I’ll concede that the second film introduced universe-building elements, but the third was more about that than it was about adventurism, which is why I described it as such. I also stand by my characterization that the fourth film is the series’s coming-of-age episode.
I didn’t mean to sound defensive, this is just one of my favorite Potter rants to pull out.
Jandy, you’ve got me wanting to see The New World. It sounds almost Herzogian. I didn’t like Tree of Life, but I bet there’s a Malick movie out there for me, and this might be it.
I don’t know if it’s Herzogian – I think of Herzog’s nature being kind of harsh and unforgiving (while also still beautiful). Malick’s is softer, more inviting. The New World has a bit more plot than The Tree of Life, and isn’t as meanderingly philosophical, but tonally, they’re not that far off.
Good point, Herzog often feels objective to the point of disdaining his subjects. I don’t get that vibe from Tree of Life, to say the least–quite the opposite. I’m definitely intrigued by the content, and I’ll let you know what I think when I get to it (estimated date of that part of the Netflix queue: spring 2016)

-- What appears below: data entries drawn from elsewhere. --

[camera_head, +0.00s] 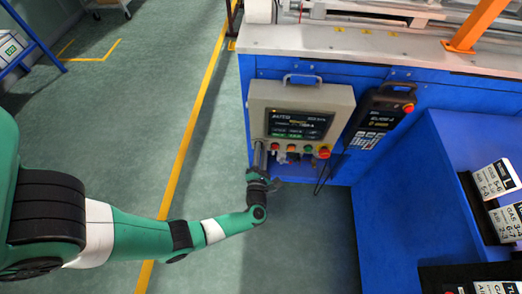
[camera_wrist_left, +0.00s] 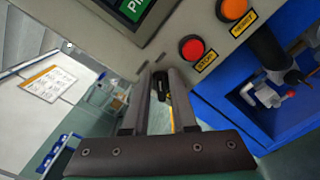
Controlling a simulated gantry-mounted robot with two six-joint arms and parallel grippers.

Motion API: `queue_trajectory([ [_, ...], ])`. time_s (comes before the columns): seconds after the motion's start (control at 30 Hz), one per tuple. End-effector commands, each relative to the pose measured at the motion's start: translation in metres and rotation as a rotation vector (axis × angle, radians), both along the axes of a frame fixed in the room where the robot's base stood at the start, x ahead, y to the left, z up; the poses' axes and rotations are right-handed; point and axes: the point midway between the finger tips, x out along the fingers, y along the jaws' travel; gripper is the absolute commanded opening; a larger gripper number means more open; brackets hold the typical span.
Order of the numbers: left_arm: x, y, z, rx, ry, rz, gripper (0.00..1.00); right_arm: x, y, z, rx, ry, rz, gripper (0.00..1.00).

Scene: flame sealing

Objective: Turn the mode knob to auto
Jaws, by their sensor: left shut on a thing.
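The control box (camera_head: 342,100) is on the front of the blue machine, with a dark screen (camera_head: 300,125) and a row of controls below it. My left gripper (camera_head: 259,150) is at the lower left corner of this box. In the left wrist view its two fingers (camera_wrist_left: 160,76) point at the panel edge, with a small black part, apparently the mode knob (camera_wrist_left: 162,82), between their tips. The fingers are close together and shut on it. The knob's pointer and mode markings are hidden or too small to read. My right gripper is not in view.
A red STOP button (camera_wrist_left: 194,47) and an orange RESET button (camera_wrist_left: 234,9) are close right of the fingers. A handheld pendant (camera_head: 377,120) hangs right of the box. The floor (camera_head: 305,230) below is clear.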

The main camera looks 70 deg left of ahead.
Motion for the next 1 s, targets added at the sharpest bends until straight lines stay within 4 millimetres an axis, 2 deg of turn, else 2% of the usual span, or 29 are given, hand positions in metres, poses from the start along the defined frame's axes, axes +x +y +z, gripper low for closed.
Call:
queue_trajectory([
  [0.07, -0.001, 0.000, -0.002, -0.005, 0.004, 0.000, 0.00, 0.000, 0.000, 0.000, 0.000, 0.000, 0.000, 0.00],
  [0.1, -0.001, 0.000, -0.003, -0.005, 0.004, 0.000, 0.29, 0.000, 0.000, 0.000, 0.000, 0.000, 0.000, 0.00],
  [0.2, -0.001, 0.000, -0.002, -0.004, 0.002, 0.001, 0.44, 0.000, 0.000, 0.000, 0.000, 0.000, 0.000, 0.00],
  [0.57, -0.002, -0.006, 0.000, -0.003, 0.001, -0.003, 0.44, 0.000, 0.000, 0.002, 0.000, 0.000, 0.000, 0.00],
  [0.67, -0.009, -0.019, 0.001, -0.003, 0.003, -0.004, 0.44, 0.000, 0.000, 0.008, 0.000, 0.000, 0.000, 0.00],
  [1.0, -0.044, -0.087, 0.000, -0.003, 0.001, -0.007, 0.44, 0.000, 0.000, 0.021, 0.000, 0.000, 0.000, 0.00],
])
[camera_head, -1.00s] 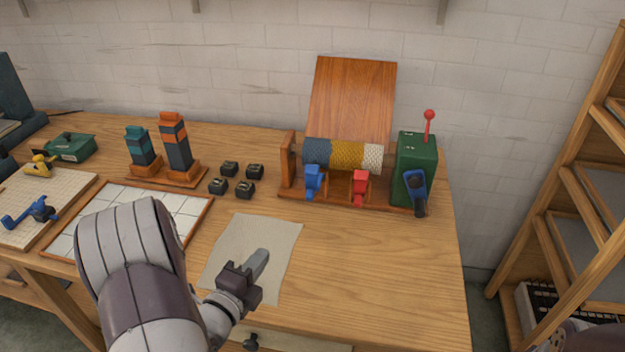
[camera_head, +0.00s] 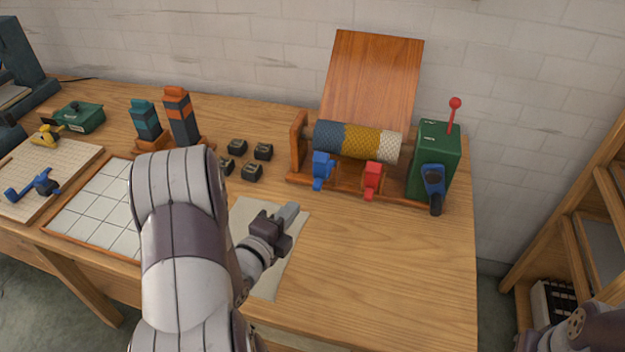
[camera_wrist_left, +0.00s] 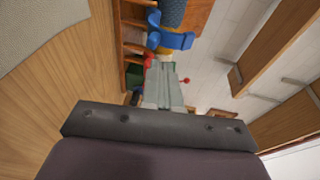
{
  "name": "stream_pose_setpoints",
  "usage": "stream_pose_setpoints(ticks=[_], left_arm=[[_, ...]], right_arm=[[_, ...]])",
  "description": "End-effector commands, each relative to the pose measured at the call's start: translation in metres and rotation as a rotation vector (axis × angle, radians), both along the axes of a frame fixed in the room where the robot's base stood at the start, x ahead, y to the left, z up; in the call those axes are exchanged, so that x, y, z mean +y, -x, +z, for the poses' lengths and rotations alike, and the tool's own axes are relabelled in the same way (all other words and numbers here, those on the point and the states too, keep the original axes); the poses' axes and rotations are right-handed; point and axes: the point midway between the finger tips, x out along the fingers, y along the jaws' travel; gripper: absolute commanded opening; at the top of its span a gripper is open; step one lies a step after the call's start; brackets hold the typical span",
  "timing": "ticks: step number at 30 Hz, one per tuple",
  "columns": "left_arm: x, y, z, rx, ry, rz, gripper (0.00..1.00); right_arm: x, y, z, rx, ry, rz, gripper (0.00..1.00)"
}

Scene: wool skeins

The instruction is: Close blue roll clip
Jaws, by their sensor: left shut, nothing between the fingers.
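The blue roll clip (camera_head: 322,170) stands at the front of the wooden roll stand, below the blue-grey end of the yarn roll (camera_head: 358,142). It also shows in the left wrist view (camera_wrist_left: 172,40), beyond my fingers. I cannot tell how far its jaw is open. A red clip (camera_head: 372,179) stands to its right. My left gripper (camera_head: 289,214) is shut and empty over the cloth, in front of and left of the blue clip and apart from it. In the left wrist view its fingers (camera_wrist_left: 163,88) are together. Part of my right arm shows at the lower right; its gripper is not visible.
A green box (camera_head: 434,160) with a red-knobbed lever and a blue-black crank stands right of the roll. Several small black blocks (camera_head: 252,172) sit left of the stand. A hinged wooden board (camera_head: 372,75) rises behind. The front right tabletop is clear.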

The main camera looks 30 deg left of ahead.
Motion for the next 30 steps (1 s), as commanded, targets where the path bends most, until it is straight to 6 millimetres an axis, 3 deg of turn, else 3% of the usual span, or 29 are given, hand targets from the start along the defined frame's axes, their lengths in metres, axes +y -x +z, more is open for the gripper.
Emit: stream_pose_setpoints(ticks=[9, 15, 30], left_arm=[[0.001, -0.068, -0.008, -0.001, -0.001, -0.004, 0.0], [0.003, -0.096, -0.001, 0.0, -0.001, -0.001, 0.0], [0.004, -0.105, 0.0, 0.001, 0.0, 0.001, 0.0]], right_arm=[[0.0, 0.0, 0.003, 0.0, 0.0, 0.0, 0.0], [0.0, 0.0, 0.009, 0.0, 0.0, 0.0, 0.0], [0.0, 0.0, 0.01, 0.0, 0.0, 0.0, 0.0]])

The first two Potter films were pretty great and well done. The third is the height of the franchise of course, with the fourth being the worst. It’s slow, disorganized, leaves key elements from the book, etc.
Also, I think Walk the Line is a lot better than you give credit for. A great film with a moving love story and some of the greatest music of all time.
I don’t think Travis was denigrating Walk the Line at all, Connor! Johnny Cash is one of his favorite artists, and I think he was just acknowledging that any film version of his life is going to leave stuff out, but that this film did an excellent job capturing what made Cash so memorable.
It’s hard for me to pick between the Potter films (especially 4-8, when they settled into a similar tone/style), but I kind of agree that the fourth is one of the weaker in the series – I still love it, though.
Connor, I think it’s important to keep in mind that this was a survey of films of 2005 and not a dissection of the Potter franchise. How it stands relative to the rest of the series is marginal to the overview I gave, except that I needed to establish the context for why I characterized it as the coming-of-age outing.
As for Walk the Line, my remarks were directed more at the inherent issues that any biopic of Johnny Cash would face, and I concluded that it acquits itself well enough to be a great starting point for delving into his life’s story and music. I would agree that it works quite well as a film, but it’s hard for me as a longtime fan of Cash’s to watch the it without the frustrations I named.